-- Exercise description --
Repeat every line below exactly as it reads.

[Dataset items]
━━━

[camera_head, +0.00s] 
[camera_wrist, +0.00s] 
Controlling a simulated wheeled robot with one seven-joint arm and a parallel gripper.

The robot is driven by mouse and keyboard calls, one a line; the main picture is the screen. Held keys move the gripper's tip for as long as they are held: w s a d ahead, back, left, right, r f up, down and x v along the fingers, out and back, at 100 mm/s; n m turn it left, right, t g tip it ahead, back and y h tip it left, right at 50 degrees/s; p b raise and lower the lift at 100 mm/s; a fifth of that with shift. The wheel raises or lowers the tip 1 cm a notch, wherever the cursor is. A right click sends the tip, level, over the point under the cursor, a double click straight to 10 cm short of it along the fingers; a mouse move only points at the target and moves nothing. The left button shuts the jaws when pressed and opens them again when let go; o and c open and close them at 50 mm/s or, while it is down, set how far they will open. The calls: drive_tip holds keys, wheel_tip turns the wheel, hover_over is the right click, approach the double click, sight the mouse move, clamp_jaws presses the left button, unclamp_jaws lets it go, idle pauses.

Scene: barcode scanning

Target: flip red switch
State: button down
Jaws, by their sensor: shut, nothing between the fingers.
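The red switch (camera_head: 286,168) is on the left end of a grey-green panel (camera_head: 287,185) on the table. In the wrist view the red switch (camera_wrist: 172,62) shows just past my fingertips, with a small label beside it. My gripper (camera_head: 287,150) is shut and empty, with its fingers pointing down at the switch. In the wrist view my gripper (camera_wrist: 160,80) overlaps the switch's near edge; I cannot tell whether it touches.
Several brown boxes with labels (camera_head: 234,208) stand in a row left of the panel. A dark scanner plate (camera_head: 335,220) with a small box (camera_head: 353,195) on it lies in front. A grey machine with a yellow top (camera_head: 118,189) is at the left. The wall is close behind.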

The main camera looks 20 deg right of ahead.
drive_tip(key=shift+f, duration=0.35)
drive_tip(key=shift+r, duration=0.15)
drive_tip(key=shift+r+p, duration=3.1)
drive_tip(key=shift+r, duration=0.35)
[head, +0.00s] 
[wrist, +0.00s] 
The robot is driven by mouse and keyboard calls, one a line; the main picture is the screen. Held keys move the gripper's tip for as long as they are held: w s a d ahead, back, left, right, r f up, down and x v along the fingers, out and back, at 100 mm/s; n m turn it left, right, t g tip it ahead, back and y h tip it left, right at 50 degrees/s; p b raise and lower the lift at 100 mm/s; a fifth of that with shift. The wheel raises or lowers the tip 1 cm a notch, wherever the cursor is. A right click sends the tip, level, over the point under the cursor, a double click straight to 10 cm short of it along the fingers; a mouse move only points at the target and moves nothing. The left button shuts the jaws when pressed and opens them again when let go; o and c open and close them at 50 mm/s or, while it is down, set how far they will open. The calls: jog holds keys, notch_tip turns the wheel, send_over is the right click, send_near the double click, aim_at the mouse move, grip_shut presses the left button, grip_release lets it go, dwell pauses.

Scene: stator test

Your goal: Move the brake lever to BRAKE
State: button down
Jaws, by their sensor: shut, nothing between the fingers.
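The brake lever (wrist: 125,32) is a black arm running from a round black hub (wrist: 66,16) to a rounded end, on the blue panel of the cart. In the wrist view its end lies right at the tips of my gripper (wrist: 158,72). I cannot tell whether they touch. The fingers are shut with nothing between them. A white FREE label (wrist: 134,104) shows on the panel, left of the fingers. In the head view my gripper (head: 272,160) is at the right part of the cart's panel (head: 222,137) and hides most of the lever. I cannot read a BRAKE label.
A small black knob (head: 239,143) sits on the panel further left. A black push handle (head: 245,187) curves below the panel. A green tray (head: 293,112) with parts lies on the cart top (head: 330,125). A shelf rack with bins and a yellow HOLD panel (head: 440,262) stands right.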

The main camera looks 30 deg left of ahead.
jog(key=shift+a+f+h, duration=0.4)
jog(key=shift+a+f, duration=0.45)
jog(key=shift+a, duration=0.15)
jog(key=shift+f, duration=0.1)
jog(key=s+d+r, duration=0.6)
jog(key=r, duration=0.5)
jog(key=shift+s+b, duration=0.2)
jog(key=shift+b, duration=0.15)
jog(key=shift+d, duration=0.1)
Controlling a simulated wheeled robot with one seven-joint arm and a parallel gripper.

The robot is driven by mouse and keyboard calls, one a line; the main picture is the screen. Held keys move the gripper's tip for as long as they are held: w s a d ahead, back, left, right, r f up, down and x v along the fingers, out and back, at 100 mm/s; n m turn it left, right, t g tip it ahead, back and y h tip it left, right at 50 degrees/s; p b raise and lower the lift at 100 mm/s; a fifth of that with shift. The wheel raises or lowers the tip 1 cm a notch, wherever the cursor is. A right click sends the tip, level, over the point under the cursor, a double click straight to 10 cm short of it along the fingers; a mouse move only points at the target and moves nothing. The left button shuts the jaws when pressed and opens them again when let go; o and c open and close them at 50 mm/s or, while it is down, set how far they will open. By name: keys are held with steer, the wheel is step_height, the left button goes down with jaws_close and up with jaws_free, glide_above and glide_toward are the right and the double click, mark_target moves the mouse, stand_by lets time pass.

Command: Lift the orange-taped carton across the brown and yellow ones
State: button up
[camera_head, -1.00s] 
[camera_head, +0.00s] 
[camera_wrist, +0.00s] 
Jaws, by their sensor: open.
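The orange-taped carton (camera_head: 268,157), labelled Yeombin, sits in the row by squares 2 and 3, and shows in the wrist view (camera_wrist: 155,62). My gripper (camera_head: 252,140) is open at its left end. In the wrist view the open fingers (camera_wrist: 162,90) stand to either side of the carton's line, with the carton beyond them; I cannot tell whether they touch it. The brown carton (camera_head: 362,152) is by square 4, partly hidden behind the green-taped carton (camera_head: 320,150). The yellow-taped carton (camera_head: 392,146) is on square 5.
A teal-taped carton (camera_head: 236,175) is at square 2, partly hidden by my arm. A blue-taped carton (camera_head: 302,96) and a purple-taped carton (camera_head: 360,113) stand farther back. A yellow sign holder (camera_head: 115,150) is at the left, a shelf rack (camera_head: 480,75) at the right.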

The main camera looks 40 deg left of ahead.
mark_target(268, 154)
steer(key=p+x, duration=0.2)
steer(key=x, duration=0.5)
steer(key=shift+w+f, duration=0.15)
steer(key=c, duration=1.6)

━━━

-- Right answer --
[camera_head, +0.00s] 
[camera_wrist, +0.00s] 
Controlling a simulated wheeled robot with one seven-joint arm and a parallel gripper.

The robot is driven by mouse and keyboard calls, one a line; the main picture is the screen. Held keys move the gripper's tip for as long as they are held: w s a d ahead, back, left, right, r f up, down and x v along the fingers, out and back, at 100 mm/s; n m turn it left, right, t g tip it ahead, back and y h tip it left, right at 50 degrees/s; p b raise and lower the lift at 100 mm/s; a fifth of that with shift. The wheel raises or lowers the tip 1 cm a notch, wherever the cursor is. A right click sends the tip, level, over the point under the cursor, a double click straight to 10 cm short of it along the fingers; a mouse move only points at the target and moves nothing. The left button shuts the jaws when pressed and opens them again when let go; o and c open and close them at 50 mm/s or, while it is down, set how far they will open. The calls: drive_tip holds keys, wheel_tip turns the wheel, hover_over is the right click, approach the double click, sight the mouse move, clamp_jaws presses the left button, unclamp_jaws lets it go, idle pauses.

Scene: barcode scanning

Target: flip red switch
State: button down
Jaws, by their sensor: shut, nothing between the fingers.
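The red switch (camera_head: 286,168) is on the left end of a grey-green panel (camera_head: 287,185) on the table. In the wrist view the red switch (camera_wrist: 172,62) shows just past my fingertips, with a small label beside it. My gripper (camera_head: 287,150) is shut and empty, with its fingers pointing down at the switch. In the wrist view my gripper (camera_wrist: 160,80) overlaps the switch's near edge; I cannot tell whether it touches.
Several brown boxes with labels (camera_head: 234,208) stand in a row left of the panel. A dark scanner plate (camera_head: 335,220) with a small box (camera_head: 353,195) on it lies in front. A grey machine with a yellow top (camera_head: 118,189) is at the left. The wall is close behind.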

The main camera looks 20 deg right of ahead.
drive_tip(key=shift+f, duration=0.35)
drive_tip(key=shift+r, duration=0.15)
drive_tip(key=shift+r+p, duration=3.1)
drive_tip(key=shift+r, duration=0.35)
[head, +0.00s] 
[wrist, +0.00s] 
The robot is driven by mouse and keyboard calls, one a line; the main picture is the screen. Held keys move the gripper's tip for as long as they are held: w s a d ahead, back, left, right, r f up, down and x v along the fingers, out and back, at 100 mm/s; n m turn it left, right, t g tip it ahead, back and y h tip it left, right at 50 degrees/s; p b raise and lower the lift at 100 mm/s; a fifth of that with shift. The wheel raises or lowers the tip 1 cm a notch, wherever the cursor is. A right click sends the tip, level, over the point under the cursor, a double click straight to 10 cm short of it along the fingers; a mouse move only points at the target and moves nothing. The left button shuts the jaws when pressed and opens them again when let go; o and c open and close them at 50 mm/s or, while it is down, set how far they will open. The calls: jog holds keys, notch_tip turns the wheel, send_over is the right click, send_near the double click, aim_at the mouse move, grip_shut presses the left button, grip_release lets it go, dwell pauses.

Scene: stator test

Your goal: Move the brake lever to BRAKE
State: button down
Jaws, by their sensor: shut, nothing between the fingers.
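The brake lever (wrist: 125,32) is a black arm running from a round black hub (wrist: 66,16) to a rounded end, on the blue panel of the cart. In the wrist view its end lies right at the tips of my gripper (wrist: 158,72). I cannot tell whether they touch. The fingers are shut with nothing between them. A white FREE label (wrist: 134,104) shows on the panel, left of the fingers. In the head view my gripper (head: 272,160) is at the right part of the cart's panel (head: 222,137) and hides most of the lever. I cannot read a BRAKE label.
A small black knob (head: 239,143) sits on the panel further left. A black push handle (head: 245,187) curves below the panel. A green tray (head: 293,112) with parts lies on the cart top (head: 330,125). A shelf rack with bins and a yellow HOLD panel (head: 440,262) stands right.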

The main camera looks 30 deg left of ahead.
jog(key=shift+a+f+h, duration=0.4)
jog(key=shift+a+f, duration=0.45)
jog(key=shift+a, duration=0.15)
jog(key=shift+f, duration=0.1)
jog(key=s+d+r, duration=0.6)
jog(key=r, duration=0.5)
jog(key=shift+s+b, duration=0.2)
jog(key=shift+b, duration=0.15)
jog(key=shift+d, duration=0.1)
Controlling a simulated wheeled robot with one seven-joint arm and a parallel gripper.

The robot is driven by mouse and keyboard calls, one a line; the main picture is the screen. Held keys move the gripper's tip for as long as they are held: w s a d ahead, back, left, right, r f up, down and x v along the fingers, out and back, at 100 mm/s; n m turn it left, right, t g tip it ahead, back and y h tip it left, right at 50 degrees/s; p b raise and lower the lift at 100 mm/s; a fifth of that with shift. The wheel raises or lowers the tip 1 cm a notch, wherever the cursor is. A right click sends the tip, level, over the point under the cursor, a double click straight to 10 cm short of it along the fingers; a mouse move only points at the target and moves nothing. The left button shuts the jaws when pressed and opens them again when let go; o and c open and close them at 50 mm/s or, while it is down, set how far they will open. By name: keys are held with steer, the wheel is step_height, the left button goes down with jaws_close and up with jaws_free, glide_above and glide_toward are the right and the double click, mark_target moves the mouse, stand_by lets time pass.

Command: Lift the orange-taped carton across the brown and yellow ones
State: button up
[camera_head, -1.00s] 
[camera_head, +0.00s] 
[camera_wrist, +0.00s] 
Jaws, by their sensor: open.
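The orange-taped carton (camera_head: 268,157), labelled Yeombin, sits in the row by squares 2 and 3, and shows in the wrist view (camera_wrist: 155,62). My gripper (camera_head: 252,140) is open at its left end. In the wrist view the open fingers (camera_wrist: 162,90) stand to either side of the carton's line, with the carton beyond them; I cannot tell whether they touch it. The brown carton (camera_head: 362,152) is by square 4, partly hidden behind the green-taped carton (camera_head: 320,150). The yellow-taped carton (camera_head: 392,146) is on square 5.
A teal-taped carton (camera_head: 236,175) is at square 2, partly hidden by my arm. A blue-taped carton (camera_head: 302,96) and a purple-taped carton (camera_head: 360,113) stand farther back. A yellow sign holder (camera_head: 115,150) is at the left, a shelf rack (camera_head: 480,75) at the right.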

The main camera looks 40 deg left of ahead.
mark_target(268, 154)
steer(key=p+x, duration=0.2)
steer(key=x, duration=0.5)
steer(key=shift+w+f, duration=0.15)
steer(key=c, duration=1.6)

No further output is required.